Facotel ? Connaissez pas ? Il y en a trois dans Paris, quatre en banlieue. C'est bien. Comme des petits apparts, avec kitchenette. Hier soir, je me suis fait cuire des patates. La grande vie mon vieux ! À la semaine autour de 550 $. Plus 25$ pour le garage. On peut louer à la nuit aussi.

Je suis toujours surpris quand vous revenez de Paris. Je vous demande quel hôtel, quel prix, vous me sortez des 220 $ du côté de l'Opéra, ou de l'imbuvable Rive Gauche. Le faites-vous exprès ?

LE GRAND SILENCE -

En Italie, chicane et colère après la consternation. Selon un sondage réalisé au lendemain de la défaite, 88 % des Italiens imputent la défaite de la Squadra azzurra à l'entraîneur Cesare Maldini. On lui reproche son plan de match trop conservateur, on lui reproche de s'être obstiné à faire jouer un Del Piero inexistant à la place d'un Roberto Baggio plus pointu. Maldini persiste et signe : " Je referais exactement la même chose, si le match était à rejouer ". Là dessus il quitte le plateau de télé ( Montecarlo ) où on l'avait invité.

Di Biagio, l'homme au penalty manqué est épargné par les critiques, il faut dire qu'avant sa malchance, il avait été le meilleur italien du Mondial. Comme dit mon cousin de Varese que je viens d'avoir au téléphone, il n'y a plus rien qui va en Italie, le meilleur devient le pire, le pape est Polonais et dieu est Français...

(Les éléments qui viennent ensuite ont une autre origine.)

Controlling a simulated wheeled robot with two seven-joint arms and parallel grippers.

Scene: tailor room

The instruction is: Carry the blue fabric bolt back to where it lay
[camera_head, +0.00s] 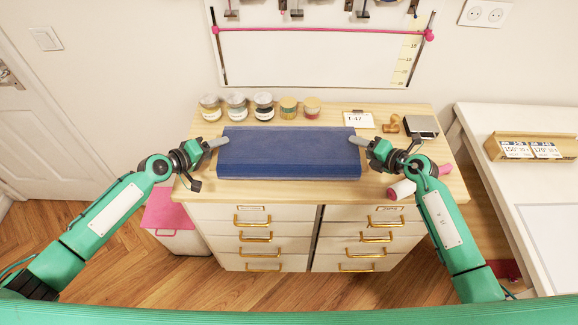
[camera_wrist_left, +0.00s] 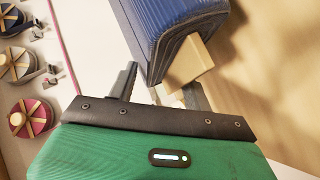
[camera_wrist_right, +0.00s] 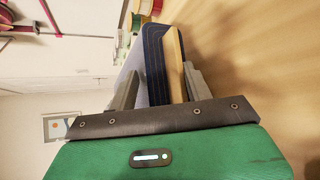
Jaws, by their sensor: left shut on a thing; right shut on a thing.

- Déconne pas, c'était comment Varese ?

- C'était le silence.

RUGISSEMENTS -

Grève à l'Euro-disney des artistes qui passent la journée dans Winnie l'Ourson, dans la Petite Sirène et autres animaux du Livre de la Jungle. Veulent des augmentations. L'homme qui est dans le lion ( ou serait-ce le lion qui est dans l'homme ) rugit à la porte de sa ménagerie américaine, il porte une pancarte sur laquelle on peut lire : " Je crève ".

On raconte que l'employé syndiqué qui est dans l'orang-outang avait agrandi le trou par lequel il respire. On l'aurait obligé à le repriser, " avec du fil jaune en plus ", se plaint-il.

Du fil jaune, quand même ! Un orang-outang n'est pas un serin.